GOAL OF THE EXERCISE:
Print the data exactly as it is given, please.
** START SOURCE EXCERPT **
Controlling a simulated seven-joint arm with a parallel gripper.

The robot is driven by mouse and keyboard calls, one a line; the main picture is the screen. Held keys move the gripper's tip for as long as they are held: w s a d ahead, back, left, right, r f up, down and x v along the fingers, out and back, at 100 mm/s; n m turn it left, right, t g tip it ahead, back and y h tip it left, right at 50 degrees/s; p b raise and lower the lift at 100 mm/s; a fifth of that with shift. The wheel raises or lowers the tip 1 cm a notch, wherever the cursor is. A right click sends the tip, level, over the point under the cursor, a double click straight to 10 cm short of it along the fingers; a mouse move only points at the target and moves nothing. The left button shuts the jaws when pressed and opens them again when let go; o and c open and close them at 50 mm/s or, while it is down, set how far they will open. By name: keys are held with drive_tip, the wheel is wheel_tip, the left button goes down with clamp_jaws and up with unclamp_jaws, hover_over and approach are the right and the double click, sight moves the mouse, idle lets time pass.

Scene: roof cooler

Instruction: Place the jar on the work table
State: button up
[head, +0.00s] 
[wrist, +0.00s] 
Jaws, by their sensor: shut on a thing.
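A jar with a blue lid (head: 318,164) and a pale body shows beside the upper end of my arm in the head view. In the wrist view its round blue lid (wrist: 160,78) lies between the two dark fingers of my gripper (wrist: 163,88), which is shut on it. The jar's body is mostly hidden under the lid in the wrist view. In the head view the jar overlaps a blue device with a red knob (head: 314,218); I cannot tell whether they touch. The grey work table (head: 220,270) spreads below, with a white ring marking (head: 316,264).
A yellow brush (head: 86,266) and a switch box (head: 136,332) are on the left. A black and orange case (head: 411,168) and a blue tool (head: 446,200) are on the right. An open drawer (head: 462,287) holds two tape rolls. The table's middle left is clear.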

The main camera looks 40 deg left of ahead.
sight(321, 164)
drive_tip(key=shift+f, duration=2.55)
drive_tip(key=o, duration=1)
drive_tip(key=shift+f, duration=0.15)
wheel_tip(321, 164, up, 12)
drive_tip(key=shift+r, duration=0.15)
** END SOURCE EXCERPT **
RESPONSE BELOW:
Controlling a simulated seven-joint arm with a parallel gripper.

The robot is driven by mouse and keyboard calls, one a line; the main picture is the screen. Held keys move the gripper's tip for as long as they are held: w s a d ahead, back, left, right, r f up, down and x v along the fingers, out and back, at 100 mm/s; n m turn it left, right, t g tip it ahead, back and y h tip it left, right at 50 degrees/s; p b raise and lower the lift at 100 mm/s; a fifth of that with shift. The wheel raises or lowers the tip 1 cm a notch, wherever the cursor is. A right click sends the tip, level, over the point under the cursor, a double click straight to 10 cm short of it along the fingers; a mouse move only points at the target and moves nothing. The left button shuts the jaws when pressed and opens them again when let go; o and c open and close them at 50 mm/s or, while it is down, set how far they will open. By name: keys are held with drive_tip, the wheel is wheel_tip, the left button goes down with clamp_jaws and up with unclamp_jaws, hover_over and approach are the right and the double click, sight moves the mouse, idle lets time pass.

Scene: roof cooler

Instruction: Place the jar on the work table
State: button up
[head, +0.00s] 
[wrist, +0.00s] 
Jaws, by their sensor: shut on a thing.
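A jar with a blue lid (head: 318,164) and a pale body shows beside the upper end of my arm in the head view. In the wrist view its round blue lid (wrist: 160,78) lies between the two dark fingers of my gripper (wrist: 163,88), which is shut on it. The jar's body is mostly hidden under the lid in the wrist view. In the head view the jar overlaps a blue device with a red knob (head: 314,218); I cannot tell whether they touch. The grey work table (head: 220,270) spreads below, with a white ring marking (head: 316,264).
A yellow brush (head: 86,266) and a switch box (head: 136,332) are on the left. A black and orange case (head: 411,168) and a blue tool (head: 446,200) are on the right. An open drawer (head: 462,287) holds two tape rolls. The table's middle left is clear.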

The main camera looks 40 deg left of ahead.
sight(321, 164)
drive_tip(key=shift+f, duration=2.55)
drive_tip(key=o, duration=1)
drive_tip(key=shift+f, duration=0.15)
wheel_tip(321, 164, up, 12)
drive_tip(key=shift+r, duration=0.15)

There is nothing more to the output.